Saturday, August 18, 2012

2012 CINCY: Federer-Djokovic XXVIII In Final


World #1 Roger Federer, 31, will face World #2 Novak Djokovic, 25, for the 28th time in their careers on Sunday, this time with the Western & Southern Open in Cincinnati on the line. It is the 7th final the two have contested, with the series tied at 3-all. Overall, Federer leads their rivalry 15-12 and won their last meeting, in the semifinals of this year's Wimbledon, on his way to his record 17th major title. The Swiss great has won the Cincinnati Masters title 4 times before, while 5-time major champion Djokovic is 0-3 in finals here.

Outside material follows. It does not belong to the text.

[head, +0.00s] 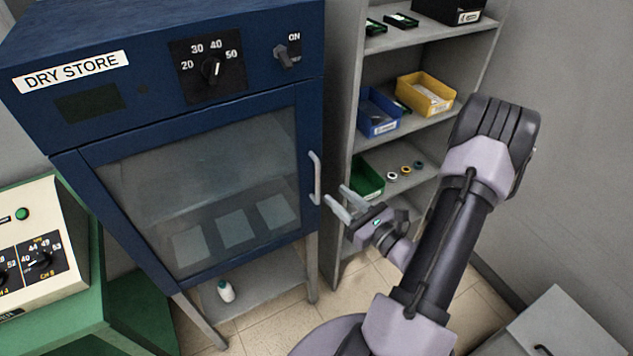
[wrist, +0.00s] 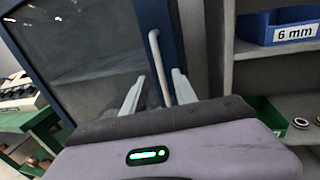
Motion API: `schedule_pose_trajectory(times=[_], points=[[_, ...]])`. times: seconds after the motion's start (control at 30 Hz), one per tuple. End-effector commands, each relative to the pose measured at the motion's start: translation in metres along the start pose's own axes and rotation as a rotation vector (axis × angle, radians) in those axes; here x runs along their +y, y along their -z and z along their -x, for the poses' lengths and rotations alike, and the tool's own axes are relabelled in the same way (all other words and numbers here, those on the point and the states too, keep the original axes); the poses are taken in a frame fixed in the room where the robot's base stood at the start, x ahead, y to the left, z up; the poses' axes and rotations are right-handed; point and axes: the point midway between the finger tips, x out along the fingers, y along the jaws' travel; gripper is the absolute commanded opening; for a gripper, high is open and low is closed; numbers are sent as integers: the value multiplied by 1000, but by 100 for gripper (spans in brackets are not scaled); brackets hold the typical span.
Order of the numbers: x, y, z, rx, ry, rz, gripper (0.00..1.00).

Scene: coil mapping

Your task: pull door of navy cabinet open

In Saturday's semifinal Federer beat his countryman Stanislas Wawrinka for the 11th time in 12 meetings (now 10-0 on hard courts) 7-6(4) 6-3 despite serving atrociously (well below 50 percent first serves in with more double faults than aces). Djokovic was able to get revenge on Juan Martin del Potro for denying him his second bronze medal in the Olympics 3 weeks ago. Djokovic has been serving exceptionally well, and more importantly, defending his service games at an extraordinary rate. In his last 3 hard court tournaments he has saved an astonishing 90% of the break points against him, and today saved 5 against the hard-hitting Argentinian, which is more than he had faced in the rest of his matches combined in Cincinnati. Last week in Toronto, Djokovic won the tournament and only had his serve broken once.

By reaching the final, Federer assured that he will be seeded #1 at this year's US Open which starts on August 27th and will retain the World #1 ranking for 3 more weeks. In fact, since losing to Djokovic in last year's US Open semifinals, Federer has reached an amazing 11 of 12 semifinals and currently has a tour-leading record of 55 wins and only 7 losses for the year. Despite this fact, unless Federer improves his play substantially above what he showed today, he will be routed by the Serbian, who is approaching the peak level of play he exhibited last year when he won 3 major tournaments. With Rafael Nadal recuperating from what must be a serious knee injury and Andy Murray crashing out early in Toronto and Cincinnati, it is likely that the battle for 2012's bragging rights will come down to Federer and Djokovic, with tomorrow's final an important battle in the year-long war of attrition.

MadProfessah's prediction: Djokovic.

1 comment:

carter said...

Sorry to ruin your forecast, but the Djoker was never really in the match.
One hour, 20 minutes, Fed serves up a bagel, then wins the 2nd set tie-break!